▶ Required work
Word for word, quote all of the material, omitting the pictures.

Excerpt from a dataset
begin

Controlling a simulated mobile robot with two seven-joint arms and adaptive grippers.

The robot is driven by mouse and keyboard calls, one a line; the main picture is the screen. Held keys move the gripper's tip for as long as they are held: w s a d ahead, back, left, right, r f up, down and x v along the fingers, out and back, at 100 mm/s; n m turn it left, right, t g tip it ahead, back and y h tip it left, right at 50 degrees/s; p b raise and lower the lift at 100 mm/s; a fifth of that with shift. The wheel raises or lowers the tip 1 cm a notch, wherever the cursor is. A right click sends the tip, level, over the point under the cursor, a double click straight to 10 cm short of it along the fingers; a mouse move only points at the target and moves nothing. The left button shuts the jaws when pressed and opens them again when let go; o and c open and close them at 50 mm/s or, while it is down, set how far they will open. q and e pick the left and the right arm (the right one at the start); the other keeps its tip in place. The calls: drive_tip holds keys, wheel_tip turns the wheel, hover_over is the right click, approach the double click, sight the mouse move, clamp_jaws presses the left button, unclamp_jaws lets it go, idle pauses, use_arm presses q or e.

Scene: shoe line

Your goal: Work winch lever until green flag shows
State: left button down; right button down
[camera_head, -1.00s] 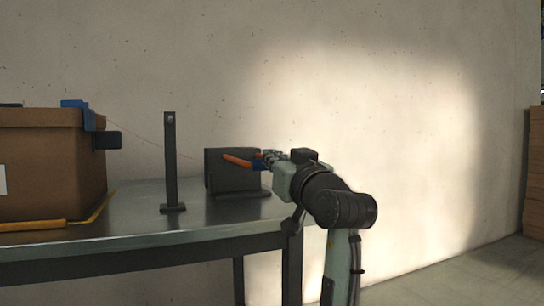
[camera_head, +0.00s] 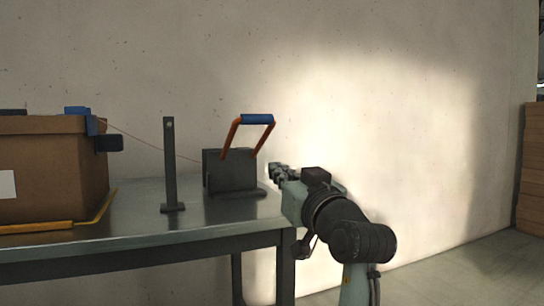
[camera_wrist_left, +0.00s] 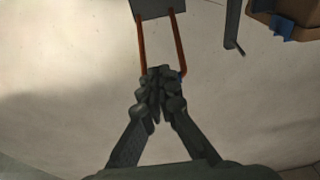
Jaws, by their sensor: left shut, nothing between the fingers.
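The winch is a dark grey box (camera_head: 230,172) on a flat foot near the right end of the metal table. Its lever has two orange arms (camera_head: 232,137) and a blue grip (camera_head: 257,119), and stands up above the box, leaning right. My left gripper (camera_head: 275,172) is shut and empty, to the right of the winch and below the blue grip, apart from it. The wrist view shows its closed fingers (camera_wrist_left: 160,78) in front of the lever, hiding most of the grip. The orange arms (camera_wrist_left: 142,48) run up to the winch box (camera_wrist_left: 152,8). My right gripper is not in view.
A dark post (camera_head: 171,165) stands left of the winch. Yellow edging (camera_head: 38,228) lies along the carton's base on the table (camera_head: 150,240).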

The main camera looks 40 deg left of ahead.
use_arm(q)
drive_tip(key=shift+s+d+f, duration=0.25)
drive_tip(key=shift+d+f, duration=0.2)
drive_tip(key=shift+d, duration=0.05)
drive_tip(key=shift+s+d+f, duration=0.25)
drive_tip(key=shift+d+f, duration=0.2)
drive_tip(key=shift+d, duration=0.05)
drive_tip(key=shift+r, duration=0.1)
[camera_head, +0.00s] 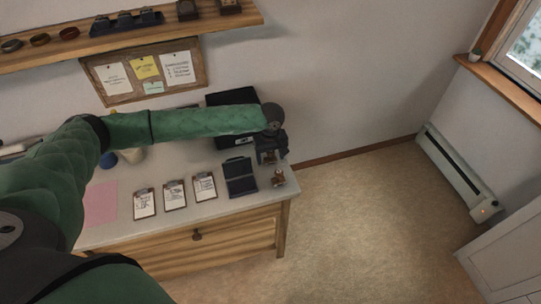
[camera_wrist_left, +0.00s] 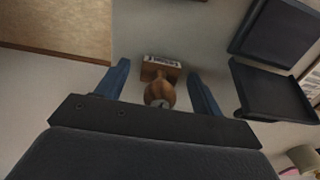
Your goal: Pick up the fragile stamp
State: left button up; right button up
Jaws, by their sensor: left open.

end

▶ Complete answer
Controlling a simulated mobile robot with two seven-joint arms and adaptive grippers.

The robot is driven by mouse and keyboard calls, one a line; the main picture is the screen. Held keys move the gripper's tip for as long as they are held: w s a d ahead, back, left, right, r f up, down and x v along the fingers, out and back, at 100 mm/s; n m turn it left, right, t g tip it ahead, back and y h tip it left, right at 50 degrees/s; p b raise and lower the lift at 100 mm/s; a fifth of that with shift. The wheel raises or lowers the tip 1 cm a notch, wherever the cursor is. A right click sends the tip, level, over the point under the cursor, a double click straight to 10 cm short of it along the fingers; a mouse move only points at the target and moves nothing. The left button shuts the jaws when pressed and opens them again when let go; o and c open and close them at 50 mm/s or, while it is down, set how far they will open. q and e pick the left and the right arm (the right one at the start); the other keeps its tip in place. The calls: drive_tip holds keys, wheel_tip turns the wheel, hover_over is the right click, approach the double click, sight the mouse move, clamp_jaws presses the left button, unclamp_jaws lets it go, idle pauses, use_arm presses q or e.

Scene: shoe line

Your goal: Work winch lever until green flag shows
State: left button down; right button down
[camera_head, -1.00s] 
[camera_head, +0.00s] 
[camera_wrist_left, +0.00s] 
Jaws, by their sensor: left shut, nothing between the fingers.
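The winch is a dark grey box (camera_head: 230,172) on a flat foot near the right end of the metal table. Its lever has two orange arms (camera_head: 232,137) and a blue grip (camera_head: 257,119), and stands up above the box, leaning right. My left gripper (camera_head: 275,172) is shut and empty, to the right of the winch and below the blue grip, apart from it. The wrist view shows its closed fingers (camera_wrist_left: 160,78) in front of the lever, hiding most of the grip. The orange arms (camera_wrist_left: 142,48) run up to the winch box (camera_wrist_left: 152,8). My right gripper is not in view.
A dark post (camera_head: 171,165) stands left of the winch. Yellow edging (camera_head: 38,228) lies along the carton's base on the table (camera_head: 150,240).

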The main camera looks 40 deg left of ahead.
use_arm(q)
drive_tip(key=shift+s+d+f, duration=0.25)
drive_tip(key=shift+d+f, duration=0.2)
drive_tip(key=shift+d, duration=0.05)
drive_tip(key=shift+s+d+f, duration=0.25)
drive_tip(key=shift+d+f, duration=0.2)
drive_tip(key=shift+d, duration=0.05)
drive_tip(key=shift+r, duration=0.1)
[camera_head, +0.00s] 
[camera_wrist_left, +0.00s] 
Your goal: Pick up the fragile stamp
State: left button up; right button up
Jaws, by their sensor: left open.

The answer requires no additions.